The guidelines have also specified the average performance levels (over a period of a year, excluding force majeure events) for various functions of the AMI system. For instance, for the daily collection of the previous day’s interval energy data and total accumulated energy, all interval data from 95 per cent of meters should be collected within eight hours after midnight, and all interval data from 99.9 per cent of the meters within 24 hours after midnight. Similar performance levels have been specified for remote reading of meters, remote load control commands, remote connection/disconnection, detection of outages or loss of power supply, and updating of data on the consumer portal/app. Further, the guidelines have specified the criteria for performance testing of the user interface (UI) in terms of response time to various UI requirements.

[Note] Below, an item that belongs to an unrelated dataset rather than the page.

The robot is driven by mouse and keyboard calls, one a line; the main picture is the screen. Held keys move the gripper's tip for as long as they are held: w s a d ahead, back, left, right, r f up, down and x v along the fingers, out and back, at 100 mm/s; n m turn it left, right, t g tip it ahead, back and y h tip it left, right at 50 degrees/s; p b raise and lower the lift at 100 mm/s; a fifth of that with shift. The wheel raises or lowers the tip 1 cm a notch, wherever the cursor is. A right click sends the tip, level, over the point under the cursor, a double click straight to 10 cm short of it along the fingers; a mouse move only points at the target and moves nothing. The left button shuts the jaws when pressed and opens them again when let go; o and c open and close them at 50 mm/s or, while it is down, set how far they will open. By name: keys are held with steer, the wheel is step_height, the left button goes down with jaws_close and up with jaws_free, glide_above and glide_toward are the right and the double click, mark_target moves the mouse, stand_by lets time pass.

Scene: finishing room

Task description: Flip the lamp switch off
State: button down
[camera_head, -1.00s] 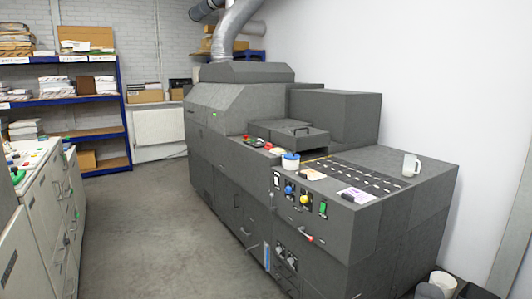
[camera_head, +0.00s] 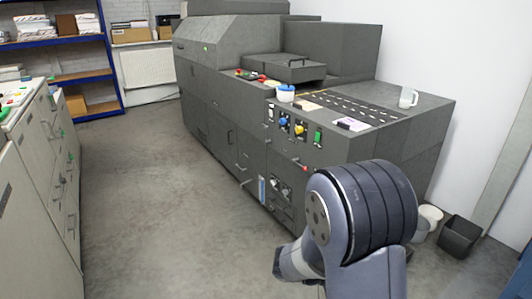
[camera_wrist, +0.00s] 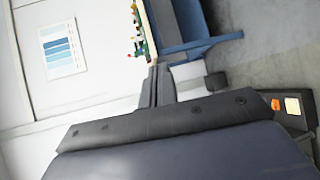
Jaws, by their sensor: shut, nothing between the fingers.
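A control panel on the front of the grey machine (camera_head: 230,85) carries a blue knob (camera_head: 284,126), a yellow knob (camera_head: 300,130) and a green switch (camera_head: 318,137). I cannot tell which control, if any, is the lamp switch. My gripper (camera_wrist: 158,70) is shut and empty in the wrist view, with its narrow fingers together. It is apart from the machine's panel, which I cannot make out in the wrist view. In the head view my arm rises at the lower right, in front of the machine's near end; the fingers are not clear there.
A white mug (camera_head: 408,98) and a blue-lidded tub (camera_head: 286,93) stand on the machine. A black bin (camera_head: 460,236) is at right, light cabinets (camera_head: 40,180) at left. The floor between is clear. A blue-striped chart (camera_wrist: 62,48) hangs on the wall.

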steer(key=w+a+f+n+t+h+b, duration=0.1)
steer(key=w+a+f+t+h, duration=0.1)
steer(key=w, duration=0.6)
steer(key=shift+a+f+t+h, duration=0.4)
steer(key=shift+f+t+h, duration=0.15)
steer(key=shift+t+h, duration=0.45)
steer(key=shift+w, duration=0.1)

While the guidelines specify the various minimum and desired functional requirements of AMI systems, the states/discoms may prepare a detailed plan for the installation of smart meters (creation of AMI) by 2019, in line with the provisions of the National Tariff Policy, 2016, and submit this to their respective electricity regulatory commissions for approval. The implementation of AMI may be taken up area-wise or feeder-wise, preferably in higher-loss areas initially.